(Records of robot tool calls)
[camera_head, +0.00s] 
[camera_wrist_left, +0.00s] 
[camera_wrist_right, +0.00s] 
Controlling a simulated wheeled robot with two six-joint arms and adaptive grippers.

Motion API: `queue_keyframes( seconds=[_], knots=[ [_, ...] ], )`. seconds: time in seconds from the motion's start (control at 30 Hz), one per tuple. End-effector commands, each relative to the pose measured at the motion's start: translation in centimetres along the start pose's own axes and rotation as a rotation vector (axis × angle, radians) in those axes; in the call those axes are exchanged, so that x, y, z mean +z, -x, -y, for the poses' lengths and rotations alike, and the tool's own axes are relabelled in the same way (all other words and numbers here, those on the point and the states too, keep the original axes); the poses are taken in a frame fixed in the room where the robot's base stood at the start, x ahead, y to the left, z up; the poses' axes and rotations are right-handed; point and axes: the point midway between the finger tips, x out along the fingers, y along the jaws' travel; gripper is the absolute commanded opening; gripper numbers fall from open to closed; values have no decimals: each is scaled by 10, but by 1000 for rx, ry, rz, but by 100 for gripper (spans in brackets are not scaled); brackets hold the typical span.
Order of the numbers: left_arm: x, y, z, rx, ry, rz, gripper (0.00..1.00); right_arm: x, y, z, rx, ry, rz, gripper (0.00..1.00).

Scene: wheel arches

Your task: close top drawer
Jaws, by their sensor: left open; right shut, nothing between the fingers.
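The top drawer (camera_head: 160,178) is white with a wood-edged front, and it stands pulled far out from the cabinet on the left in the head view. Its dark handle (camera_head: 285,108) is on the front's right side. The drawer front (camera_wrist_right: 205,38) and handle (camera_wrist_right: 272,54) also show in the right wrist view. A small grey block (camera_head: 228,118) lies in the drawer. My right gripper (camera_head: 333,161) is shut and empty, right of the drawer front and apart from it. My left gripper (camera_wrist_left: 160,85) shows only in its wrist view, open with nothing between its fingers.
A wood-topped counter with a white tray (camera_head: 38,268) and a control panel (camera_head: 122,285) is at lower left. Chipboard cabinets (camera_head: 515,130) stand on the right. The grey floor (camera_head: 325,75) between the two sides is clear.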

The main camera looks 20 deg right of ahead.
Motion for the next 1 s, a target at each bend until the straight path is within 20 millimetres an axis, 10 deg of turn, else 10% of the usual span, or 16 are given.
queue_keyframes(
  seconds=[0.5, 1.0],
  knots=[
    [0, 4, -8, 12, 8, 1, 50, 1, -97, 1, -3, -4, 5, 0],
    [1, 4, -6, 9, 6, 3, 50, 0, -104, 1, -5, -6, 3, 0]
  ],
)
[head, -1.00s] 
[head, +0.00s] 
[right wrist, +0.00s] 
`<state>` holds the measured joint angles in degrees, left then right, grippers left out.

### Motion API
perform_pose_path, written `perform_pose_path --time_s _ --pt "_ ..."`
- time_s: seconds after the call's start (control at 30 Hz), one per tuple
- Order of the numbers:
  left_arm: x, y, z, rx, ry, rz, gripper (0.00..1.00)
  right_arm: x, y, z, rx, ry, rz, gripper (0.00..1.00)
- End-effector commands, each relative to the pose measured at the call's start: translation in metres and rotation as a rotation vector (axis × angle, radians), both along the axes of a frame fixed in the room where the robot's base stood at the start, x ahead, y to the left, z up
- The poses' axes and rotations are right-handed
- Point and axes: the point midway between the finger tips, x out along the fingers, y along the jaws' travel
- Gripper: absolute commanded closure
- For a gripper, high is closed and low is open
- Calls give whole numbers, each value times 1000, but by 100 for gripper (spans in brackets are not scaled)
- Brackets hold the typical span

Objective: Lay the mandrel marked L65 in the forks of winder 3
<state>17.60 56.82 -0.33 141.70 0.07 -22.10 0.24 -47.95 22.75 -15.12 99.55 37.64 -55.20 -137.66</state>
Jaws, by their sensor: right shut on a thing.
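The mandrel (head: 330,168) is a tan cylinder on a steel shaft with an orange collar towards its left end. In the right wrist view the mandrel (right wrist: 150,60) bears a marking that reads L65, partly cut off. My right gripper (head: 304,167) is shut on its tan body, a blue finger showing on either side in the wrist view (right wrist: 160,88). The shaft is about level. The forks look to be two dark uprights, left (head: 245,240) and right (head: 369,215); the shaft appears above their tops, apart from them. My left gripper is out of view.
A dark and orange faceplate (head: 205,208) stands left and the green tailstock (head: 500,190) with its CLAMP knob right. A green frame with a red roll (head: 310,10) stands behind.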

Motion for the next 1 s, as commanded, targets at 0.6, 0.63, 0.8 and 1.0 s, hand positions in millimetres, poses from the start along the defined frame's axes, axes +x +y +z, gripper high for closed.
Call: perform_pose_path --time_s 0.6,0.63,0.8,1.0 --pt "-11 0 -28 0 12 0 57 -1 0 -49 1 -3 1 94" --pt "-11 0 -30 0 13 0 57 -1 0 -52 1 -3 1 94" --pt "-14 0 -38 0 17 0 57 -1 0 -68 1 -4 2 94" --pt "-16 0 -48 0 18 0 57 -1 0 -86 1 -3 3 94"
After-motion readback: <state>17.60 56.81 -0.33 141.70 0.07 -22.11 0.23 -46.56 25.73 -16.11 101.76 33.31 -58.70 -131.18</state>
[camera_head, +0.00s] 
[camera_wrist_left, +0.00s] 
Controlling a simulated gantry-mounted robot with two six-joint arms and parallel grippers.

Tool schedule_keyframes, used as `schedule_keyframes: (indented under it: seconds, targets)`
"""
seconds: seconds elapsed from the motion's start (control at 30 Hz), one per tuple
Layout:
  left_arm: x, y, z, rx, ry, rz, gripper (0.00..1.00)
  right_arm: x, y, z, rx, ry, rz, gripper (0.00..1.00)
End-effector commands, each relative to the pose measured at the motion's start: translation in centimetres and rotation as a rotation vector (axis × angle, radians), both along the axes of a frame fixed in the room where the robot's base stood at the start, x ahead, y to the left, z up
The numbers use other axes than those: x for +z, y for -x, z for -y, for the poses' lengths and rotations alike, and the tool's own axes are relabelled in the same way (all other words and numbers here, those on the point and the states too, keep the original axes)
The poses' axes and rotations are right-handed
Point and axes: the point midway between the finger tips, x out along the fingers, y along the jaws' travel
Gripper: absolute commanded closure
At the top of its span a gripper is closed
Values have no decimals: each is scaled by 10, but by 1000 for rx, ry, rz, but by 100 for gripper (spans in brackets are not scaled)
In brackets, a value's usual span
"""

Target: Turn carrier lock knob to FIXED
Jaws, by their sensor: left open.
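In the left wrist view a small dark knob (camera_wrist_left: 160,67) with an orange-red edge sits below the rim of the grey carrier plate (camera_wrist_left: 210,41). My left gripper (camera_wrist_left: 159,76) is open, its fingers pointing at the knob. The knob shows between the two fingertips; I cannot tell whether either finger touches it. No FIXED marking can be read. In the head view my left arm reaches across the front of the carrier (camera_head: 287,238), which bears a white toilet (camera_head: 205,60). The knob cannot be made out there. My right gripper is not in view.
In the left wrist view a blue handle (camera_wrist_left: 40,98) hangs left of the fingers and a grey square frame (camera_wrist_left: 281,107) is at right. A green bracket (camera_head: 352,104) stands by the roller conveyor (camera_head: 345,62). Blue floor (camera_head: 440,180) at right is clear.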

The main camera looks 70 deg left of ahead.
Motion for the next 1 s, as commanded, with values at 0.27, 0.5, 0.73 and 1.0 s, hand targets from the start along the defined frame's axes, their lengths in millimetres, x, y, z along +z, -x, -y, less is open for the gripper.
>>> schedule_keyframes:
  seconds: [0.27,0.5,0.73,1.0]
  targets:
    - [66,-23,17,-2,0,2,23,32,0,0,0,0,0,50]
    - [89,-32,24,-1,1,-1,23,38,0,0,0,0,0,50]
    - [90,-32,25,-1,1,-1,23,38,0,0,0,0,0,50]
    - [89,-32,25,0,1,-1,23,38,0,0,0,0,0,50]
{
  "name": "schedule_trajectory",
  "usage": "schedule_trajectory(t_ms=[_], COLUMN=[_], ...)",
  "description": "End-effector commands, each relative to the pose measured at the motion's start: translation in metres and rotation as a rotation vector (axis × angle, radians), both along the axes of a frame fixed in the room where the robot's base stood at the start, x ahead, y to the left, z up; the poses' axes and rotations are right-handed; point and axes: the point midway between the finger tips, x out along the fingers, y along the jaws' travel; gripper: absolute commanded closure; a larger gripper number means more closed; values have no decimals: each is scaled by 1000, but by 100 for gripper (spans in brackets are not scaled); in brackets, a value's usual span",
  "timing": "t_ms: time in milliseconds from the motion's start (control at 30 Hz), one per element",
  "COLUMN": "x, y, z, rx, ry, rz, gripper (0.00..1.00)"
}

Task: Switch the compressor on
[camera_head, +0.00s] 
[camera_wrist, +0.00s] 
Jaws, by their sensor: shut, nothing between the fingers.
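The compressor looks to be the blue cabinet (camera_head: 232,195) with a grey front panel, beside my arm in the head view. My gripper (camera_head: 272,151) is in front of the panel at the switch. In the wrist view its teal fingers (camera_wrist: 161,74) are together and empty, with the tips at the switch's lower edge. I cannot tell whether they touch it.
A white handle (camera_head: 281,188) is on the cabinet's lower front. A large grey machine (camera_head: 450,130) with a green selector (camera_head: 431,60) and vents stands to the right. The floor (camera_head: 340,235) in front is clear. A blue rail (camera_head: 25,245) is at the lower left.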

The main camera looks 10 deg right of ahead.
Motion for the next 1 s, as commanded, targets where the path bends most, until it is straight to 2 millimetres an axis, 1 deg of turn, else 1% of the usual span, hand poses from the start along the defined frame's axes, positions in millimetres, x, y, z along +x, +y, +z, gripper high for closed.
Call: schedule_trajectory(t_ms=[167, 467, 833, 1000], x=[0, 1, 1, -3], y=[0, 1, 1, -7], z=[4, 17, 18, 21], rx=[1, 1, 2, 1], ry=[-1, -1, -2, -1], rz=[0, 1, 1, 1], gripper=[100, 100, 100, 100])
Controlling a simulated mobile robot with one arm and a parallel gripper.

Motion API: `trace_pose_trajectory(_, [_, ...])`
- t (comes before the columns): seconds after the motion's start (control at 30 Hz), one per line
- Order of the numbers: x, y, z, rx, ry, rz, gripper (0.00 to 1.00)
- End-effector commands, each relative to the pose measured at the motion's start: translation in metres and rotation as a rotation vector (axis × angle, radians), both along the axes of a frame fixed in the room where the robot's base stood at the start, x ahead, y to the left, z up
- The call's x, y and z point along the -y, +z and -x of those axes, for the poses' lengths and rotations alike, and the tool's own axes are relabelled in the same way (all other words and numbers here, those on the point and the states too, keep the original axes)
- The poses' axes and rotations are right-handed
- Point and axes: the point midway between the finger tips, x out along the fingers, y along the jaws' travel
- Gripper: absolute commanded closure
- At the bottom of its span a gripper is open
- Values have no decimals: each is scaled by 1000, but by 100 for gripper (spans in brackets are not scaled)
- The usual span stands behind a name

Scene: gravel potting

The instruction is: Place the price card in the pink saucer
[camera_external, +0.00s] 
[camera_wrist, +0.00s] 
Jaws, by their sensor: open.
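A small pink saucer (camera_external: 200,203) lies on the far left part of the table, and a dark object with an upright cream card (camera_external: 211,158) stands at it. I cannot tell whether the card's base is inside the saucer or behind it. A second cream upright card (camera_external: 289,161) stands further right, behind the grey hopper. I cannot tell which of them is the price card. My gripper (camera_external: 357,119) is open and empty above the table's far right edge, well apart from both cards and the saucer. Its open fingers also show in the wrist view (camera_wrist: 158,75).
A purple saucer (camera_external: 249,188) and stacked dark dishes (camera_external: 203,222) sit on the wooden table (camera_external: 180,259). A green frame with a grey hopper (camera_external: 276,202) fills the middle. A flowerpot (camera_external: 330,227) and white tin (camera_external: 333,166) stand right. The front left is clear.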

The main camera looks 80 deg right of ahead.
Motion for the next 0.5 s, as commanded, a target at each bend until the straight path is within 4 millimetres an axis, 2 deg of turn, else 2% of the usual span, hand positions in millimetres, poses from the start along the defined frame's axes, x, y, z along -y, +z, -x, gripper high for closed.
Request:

What the task requires: Within the data above, pick out all lines holding the word "Controlling".

Task result:
Controlling a simulated wheeled robot with two six-joint arms and adaptive grippers.
Controlling a simulated gantry-mounted robot with two six-joint arms and parallel grippers.
Controlling a simulated mobile robot with one arm and a parallel gripper.

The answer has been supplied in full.